Von Dieter Haase 09.04.2015, 03:16

Auf fünf Monate missionarische Arbeit in einer Gemeinde im westafrikanischen Ghana - von Oktober 2014 bis Februar 2015 - blicken Hanna und Tobias Schonhardt zurück. Viele schöne Erlebnisse liegen hinter ihnen.

Schönhausen l Von diesen berichteten die beiden jungen Leute - sie ist 23, er 24 Jahre alt - vor kurzem bei einem Lichtbildervortrag, zu dem der Pfarrbereich Schönhausen eingeladen hatte, interessierten Zuhörern in der Schönhauser Winterkirche.

Hanna Schonhardt ist gebürtige Schönhauserin. Sie lebt mit ihrem Mann Tobias in Karlsruhe. Während er von Beruf Rettungsassistent ist, befindet sie sich noch im Studium. "Ich möchte später als Grundschullehrerin arbeiten", sagt sie.

Ein Teil ihres Studiums ist ein Pflichtauslandssemester. "Wir haben uns entschieden, dass wir das in Ghana machen." Mit diesen Worten erklärt Hanna Schonhardt zugleich, dass sie ihren Tobias unbedingt mit auf dieses Abenteuer nehmen wollte. Und er wollte auch. Eine internationale Missionsorganisation machte es dann möglich. Hanna und Tobias erhielten von ihr die Aufgabe, Muslime in Ghana in der Liebe Jesu zu dienen.

Am 2. Oktober 2014 ging es mit dem Flugzeug über London nach Accra und von dort weiter nach Tamale.

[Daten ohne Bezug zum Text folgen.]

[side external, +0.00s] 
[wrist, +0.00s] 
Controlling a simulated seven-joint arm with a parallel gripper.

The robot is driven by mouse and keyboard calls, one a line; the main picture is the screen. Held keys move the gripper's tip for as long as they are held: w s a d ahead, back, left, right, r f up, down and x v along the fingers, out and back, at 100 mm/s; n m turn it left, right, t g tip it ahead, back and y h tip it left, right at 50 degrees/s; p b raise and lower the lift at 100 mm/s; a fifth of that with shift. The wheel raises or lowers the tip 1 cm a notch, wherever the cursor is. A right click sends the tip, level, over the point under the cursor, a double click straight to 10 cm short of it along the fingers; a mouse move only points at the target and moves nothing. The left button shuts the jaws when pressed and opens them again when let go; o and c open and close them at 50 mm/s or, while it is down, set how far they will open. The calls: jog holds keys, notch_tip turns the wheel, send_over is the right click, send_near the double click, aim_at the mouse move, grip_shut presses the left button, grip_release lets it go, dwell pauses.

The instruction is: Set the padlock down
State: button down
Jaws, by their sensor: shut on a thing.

Auf dem Landweg gelangte das junge Paar dann an seinen Einsatzort, die Gemeinde Gushegu.

Klassenlehrer einer 6. Klasse

Hanna Schonhardt ist hier in der Schule tätig, in der rund 250 Mädchen und Jungen - vom Kindergarten bis zur 6. Klasse - spielen und lernen. Auch ihr Mann darf sich als Lehrer ausprobieren. Der Unterricht wird in Ghana übrigens ausschließlich in englischer Sprache abgehalten. Gemeinsam geben sie jeden Morgen Lese-Nachhilfe für etwa 15 Kinder und freuen sich, dass sie schnelle Erfolge sehen und den Schülern helfen können. Da sie bei einigen Mädchen und Jungen jedoch auch große Leseschwierigkeiten feststellen, führen sie kurzerhand einen Sehtest mit ihnen durch. Dabei stellt sich heraus, dass bei einigen tatsächlich Sehbeschwerden vorhanden sind. "Nun hoffen wir, dass die Betroffenen bald eine Brille bekommen", so die beiden Missionare. Doch selbstverständlich ist das in Ghana nicht.

Völlig unerwartet wurden dann zwei Lehrer in andere Schulen versetzt. "Daraufhin wurden wir zu den neuen Klassenlehrern der 6. Klasse mit 17 Schülern ernannt. Da sie vor Weihnachten ihre großen Examen schreiben, bedeutete das für uns, herauszufinden, was die Kinder in den vergangenen Monaten gelernt hatten, anhand dieser Erkenntnisse die Klausuren zu konzipieren, diese zu korrigieren und anschließend die Zeugnisse zu schreiben, was eine sehr spannende und bereichernde Erfahrung für uns war. Es hat alles prima geklappt. Wir sind sehr dankbar für die Zeit als Lehrer, haben sie echt genossen", macht Hanna Schonhardt deutlich.

Sie gründet im Rahmen eines Projektes für ihr Studium auch einen Schulchor, der sehr gut besucht wird. Außerdem hilft sie dem Musiklehrer dabei, seinen Unterricht effektiver zu gestalten beziehungsweise abzuhalten. Bei den Feierlichkeiten zum fünfjährigen Bestehen der Schule hat der Chor dann auch seinen ersten großen Auftritt.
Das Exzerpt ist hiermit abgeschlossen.